▸ **Exercise data**:
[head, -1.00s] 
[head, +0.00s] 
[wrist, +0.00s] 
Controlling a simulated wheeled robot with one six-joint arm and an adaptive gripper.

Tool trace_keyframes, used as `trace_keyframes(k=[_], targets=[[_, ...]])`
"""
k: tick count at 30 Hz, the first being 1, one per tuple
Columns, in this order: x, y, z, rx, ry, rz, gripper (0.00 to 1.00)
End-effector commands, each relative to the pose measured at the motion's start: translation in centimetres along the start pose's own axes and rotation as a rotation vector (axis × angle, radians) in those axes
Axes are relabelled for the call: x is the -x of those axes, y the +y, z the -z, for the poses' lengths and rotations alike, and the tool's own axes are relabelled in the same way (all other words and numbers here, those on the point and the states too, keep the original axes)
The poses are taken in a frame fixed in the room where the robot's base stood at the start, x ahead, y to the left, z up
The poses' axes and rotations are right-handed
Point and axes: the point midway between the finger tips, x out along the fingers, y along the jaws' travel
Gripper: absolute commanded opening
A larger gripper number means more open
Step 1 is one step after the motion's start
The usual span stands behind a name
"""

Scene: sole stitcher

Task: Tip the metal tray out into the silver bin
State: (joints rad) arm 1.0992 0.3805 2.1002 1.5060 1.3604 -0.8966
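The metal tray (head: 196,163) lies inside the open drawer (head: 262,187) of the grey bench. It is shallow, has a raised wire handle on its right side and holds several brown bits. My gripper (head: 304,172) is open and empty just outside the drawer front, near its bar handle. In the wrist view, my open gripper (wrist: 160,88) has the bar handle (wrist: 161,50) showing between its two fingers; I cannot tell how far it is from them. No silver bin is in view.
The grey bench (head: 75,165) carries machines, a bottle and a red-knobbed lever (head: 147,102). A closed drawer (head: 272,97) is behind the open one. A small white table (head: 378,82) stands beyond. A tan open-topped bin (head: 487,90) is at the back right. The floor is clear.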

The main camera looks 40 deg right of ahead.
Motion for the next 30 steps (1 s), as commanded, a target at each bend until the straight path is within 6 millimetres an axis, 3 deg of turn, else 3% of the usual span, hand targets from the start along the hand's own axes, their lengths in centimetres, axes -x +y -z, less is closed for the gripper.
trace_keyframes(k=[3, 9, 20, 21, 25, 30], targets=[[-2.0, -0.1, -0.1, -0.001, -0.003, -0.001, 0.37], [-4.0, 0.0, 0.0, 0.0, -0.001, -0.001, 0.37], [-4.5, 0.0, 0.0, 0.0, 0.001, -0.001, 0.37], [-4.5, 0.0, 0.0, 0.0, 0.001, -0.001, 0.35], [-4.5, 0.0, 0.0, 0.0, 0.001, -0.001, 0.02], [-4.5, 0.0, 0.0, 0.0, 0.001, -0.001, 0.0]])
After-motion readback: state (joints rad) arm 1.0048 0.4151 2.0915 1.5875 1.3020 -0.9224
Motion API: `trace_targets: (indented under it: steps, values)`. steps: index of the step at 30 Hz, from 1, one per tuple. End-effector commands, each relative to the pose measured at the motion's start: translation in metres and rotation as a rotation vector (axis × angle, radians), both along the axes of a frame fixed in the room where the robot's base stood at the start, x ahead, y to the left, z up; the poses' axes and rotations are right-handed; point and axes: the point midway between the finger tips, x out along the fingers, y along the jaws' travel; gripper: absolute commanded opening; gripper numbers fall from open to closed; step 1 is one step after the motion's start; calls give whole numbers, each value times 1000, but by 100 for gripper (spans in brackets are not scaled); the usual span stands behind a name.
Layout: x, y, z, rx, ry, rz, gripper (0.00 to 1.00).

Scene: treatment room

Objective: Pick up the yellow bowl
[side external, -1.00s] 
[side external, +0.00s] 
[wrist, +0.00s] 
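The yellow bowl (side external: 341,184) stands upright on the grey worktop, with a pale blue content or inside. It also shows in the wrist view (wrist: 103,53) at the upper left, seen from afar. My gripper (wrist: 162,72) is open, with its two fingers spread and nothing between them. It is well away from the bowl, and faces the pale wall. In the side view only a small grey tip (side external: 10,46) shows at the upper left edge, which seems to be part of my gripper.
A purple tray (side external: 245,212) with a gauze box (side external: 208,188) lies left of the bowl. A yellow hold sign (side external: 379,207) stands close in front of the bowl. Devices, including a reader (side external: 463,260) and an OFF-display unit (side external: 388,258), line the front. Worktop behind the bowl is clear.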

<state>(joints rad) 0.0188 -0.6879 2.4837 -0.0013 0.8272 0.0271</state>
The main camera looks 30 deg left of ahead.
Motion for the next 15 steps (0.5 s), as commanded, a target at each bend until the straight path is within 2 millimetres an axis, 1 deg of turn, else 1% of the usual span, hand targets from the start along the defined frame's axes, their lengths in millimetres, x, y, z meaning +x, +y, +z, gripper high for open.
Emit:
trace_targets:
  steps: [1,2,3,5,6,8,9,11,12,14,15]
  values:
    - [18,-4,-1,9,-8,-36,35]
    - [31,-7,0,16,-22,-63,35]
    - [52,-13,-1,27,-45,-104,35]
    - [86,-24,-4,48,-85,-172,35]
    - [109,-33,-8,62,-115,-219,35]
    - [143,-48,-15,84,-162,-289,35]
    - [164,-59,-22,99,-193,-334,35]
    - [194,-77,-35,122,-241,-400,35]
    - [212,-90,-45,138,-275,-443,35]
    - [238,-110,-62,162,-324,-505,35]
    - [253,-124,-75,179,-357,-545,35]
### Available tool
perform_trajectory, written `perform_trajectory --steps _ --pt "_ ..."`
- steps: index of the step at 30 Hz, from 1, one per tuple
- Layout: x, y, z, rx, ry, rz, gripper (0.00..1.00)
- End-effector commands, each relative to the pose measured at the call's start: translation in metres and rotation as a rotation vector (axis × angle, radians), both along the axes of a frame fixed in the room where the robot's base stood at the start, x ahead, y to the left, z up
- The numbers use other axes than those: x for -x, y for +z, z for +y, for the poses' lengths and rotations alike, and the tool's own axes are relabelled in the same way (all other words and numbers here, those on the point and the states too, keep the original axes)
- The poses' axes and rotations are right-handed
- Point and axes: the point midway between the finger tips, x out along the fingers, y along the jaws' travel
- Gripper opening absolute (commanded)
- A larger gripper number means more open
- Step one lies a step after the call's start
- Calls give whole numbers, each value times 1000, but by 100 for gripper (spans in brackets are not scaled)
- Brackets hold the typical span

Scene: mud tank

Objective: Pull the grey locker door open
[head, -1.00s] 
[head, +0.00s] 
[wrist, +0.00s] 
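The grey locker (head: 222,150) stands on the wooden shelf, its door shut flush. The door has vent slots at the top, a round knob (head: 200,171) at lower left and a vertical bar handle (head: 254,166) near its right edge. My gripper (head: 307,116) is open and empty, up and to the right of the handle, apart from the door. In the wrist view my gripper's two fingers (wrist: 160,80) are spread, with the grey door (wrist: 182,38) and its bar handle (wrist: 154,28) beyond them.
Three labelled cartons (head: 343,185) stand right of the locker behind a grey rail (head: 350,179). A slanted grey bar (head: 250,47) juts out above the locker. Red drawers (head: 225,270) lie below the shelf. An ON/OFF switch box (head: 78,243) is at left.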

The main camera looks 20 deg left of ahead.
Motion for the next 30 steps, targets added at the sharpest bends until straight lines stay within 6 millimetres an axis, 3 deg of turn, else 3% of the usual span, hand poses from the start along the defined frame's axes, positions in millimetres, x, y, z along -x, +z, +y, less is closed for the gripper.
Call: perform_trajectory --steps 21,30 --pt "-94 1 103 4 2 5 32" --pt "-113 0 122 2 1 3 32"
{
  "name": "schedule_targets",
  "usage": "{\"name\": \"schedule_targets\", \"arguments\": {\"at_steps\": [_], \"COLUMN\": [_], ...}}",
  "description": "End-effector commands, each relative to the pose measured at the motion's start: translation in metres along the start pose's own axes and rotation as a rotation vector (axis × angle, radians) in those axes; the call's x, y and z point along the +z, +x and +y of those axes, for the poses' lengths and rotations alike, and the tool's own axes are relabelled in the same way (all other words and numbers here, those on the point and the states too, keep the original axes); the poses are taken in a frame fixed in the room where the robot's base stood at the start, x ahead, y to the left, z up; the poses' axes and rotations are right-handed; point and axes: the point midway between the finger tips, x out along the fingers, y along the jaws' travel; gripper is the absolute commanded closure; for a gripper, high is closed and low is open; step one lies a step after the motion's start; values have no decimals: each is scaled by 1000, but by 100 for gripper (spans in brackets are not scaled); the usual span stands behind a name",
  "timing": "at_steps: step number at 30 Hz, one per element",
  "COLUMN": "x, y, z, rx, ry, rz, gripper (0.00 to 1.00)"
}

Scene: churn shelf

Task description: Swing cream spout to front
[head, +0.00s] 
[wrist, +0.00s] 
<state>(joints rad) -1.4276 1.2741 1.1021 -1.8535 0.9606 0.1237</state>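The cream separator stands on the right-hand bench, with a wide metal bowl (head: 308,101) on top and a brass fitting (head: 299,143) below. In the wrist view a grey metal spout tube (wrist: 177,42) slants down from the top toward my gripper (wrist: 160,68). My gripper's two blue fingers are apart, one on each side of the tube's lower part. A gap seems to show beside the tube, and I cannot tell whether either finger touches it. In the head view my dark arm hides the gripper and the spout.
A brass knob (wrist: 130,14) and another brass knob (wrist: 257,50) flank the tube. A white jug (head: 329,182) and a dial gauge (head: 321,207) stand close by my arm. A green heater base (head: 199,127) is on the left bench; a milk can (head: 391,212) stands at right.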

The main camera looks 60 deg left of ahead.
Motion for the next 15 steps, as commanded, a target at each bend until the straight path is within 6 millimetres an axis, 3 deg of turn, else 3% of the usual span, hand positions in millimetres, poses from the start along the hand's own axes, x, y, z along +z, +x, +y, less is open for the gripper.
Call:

▸ **Task goal**:
In the entries above, identify every line with the word "opening". Copy those lines.

▸ **Written response**:
Gripper: absolute commanded opening
Motion API: `trace_targets: (indented under it: steps, values)`. steps: index of the step at 30 Hz, from 1, one per tuple. End-effector commands, each relative to the pose measured at the motion's start: translation in metres and rotation as a rotation vector (axis × angle, radians), both along the axes of a frame fixed in the room where the robot's base stood at the start, x ahead, y to the left, z up; the poses' axes and rotations are right-handed; point and axes: the point midway between the finger tips, x out along the fingers, y along the jaws' travel; gripper: absolute commanded opening; gripper numbers fall from open to closed; step 1 is one step after the motion's start; calls give whole numbers, each value times 1000, but by 100 for gripper (spans in brackets are not scaled); the usual span stands behind a name.
- Gripper opening absolute (commanded)

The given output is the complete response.